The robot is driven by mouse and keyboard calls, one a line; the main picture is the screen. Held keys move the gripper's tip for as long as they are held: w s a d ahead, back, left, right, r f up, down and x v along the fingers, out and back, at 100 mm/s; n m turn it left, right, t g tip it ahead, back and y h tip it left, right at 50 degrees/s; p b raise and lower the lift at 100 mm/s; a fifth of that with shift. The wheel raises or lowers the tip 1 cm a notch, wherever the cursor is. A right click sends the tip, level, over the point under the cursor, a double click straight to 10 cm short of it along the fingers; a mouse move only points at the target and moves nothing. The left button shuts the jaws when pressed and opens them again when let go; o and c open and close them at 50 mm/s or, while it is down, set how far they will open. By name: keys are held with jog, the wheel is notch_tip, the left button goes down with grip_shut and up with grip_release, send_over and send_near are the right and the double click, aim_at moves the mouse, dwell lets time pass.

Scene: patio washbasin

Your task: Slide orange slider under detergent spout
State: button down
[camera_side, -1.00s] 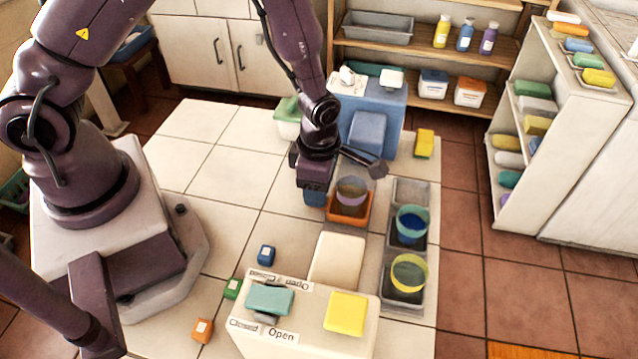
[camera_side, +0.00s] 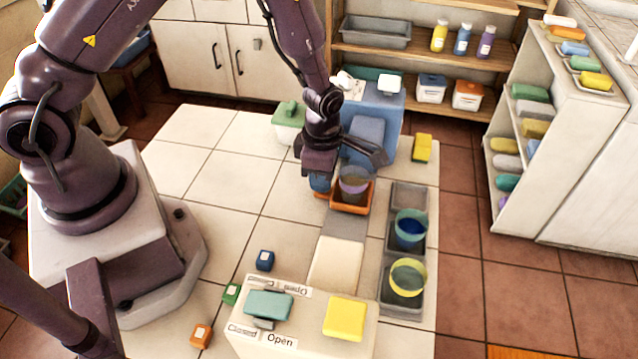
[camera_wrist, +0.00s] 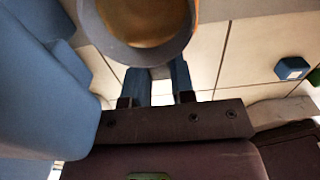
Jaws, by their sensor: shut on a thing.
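The orange slider (camera_side: 352,206) is a shallow tray carrying a translucent cup (camera_side: 354,180) with a purplish band. It sits at the front of the blue detergent dispenser (camera_side: 388,118), near the sloping blue front part (camera_side: 362,138); the spout cannot be picked out clearly. My gripper (camera_side: 321,186) is low at the slider's left side, shut on it, with the contact mostly hidden. In the wrist view the cup (camera_wrist: 146,54) shows its round rim just beyond the blue fingertips (camera_wrist: 160,85), and the blue dispenser (camera_wrist: 40,90) fills the left side.
A white box with a yellow pad (camera_side: 346,318) and teal lever (camera_side: 268,304) stands in front. Small cubes lie left of it; the tiles at left centre are clear.

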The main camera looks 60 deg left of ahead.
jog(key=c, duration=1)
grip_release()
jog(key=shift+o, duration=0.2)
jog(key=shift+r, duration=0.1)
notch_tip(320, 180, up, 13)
■ ■ ■ ■
• **The problem**
Set the listing down in full and exactly. Pictures within it should not appear in the copy.

• **Solution for this problem**
The robot is driven by mouse and keyboard calls, one a line; the main picture is the screen. Held keys move the gripper's tip for as long as they are held: w s a d ahead, back, left, right, r f up, down and x v along the fingers, out and back, at 100 mm/s; n m turn it left, right, t g tip it ahead, back and y h tip it left, right at 50 degrees/s; p b raise and lower the lift at 100 mm/s; a fifth of that with shift. The wheel raises or lowers the tip 1 cm a notch, wherever the cursor is. A right click sends the tip, level, over the point under the cursor, a double click straight to 10 cm short of it along the fingers; a mouse move only points at the target and moves nothing. The left button shuts the jaws when pressed and opens them again when let go; o and c open and close them at 50 mm/s or, while it is down, set how far they will open. By name: keys are held with jog, the wheel is notch_tip, the left button goes down with grip_shut and up with grip_release, send_over and send_near are the right and the double click, aim_at moves the mouse, dwell lets time pass.

Scene: patio washbasin

Your task: Slide orange slider under detergent spout
State: button down
[camera_side, -1.00s] 
[camera_side, +0.00s] 
[camera_wrist, +0.00s] 
Jaws, by their sensor: shut on a thing.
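The orange slider (camera_side: 352,206) is a shallow tray carrying a translucent cup (camera_side: 354,180) with a purplish band. It sits at the front of the blue detergent dispenser (camera_side: 388,118), near the sloping blue front part (camera_side: 362,138); the spout cannot be picked out clearly. My gripper (camera_side: 321,186) is low at the slider's left side, shut on it, with the contact mostly hidden. In the wrist view the cup (camera_wrist: 146,54) shows its round rim just beyond the blue fingertips (camera_wrist: 160,85), and the blue dispenser (camera_wrist: 40,90) fills the left side.
A white box with a yellow pad (camera_side: 346,318) and teal lever (camera_side: 268,304) stands in front. Small cubes lie left of it; the tiles at left centre are clear.

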The main camera looks 60 deg left of ahead.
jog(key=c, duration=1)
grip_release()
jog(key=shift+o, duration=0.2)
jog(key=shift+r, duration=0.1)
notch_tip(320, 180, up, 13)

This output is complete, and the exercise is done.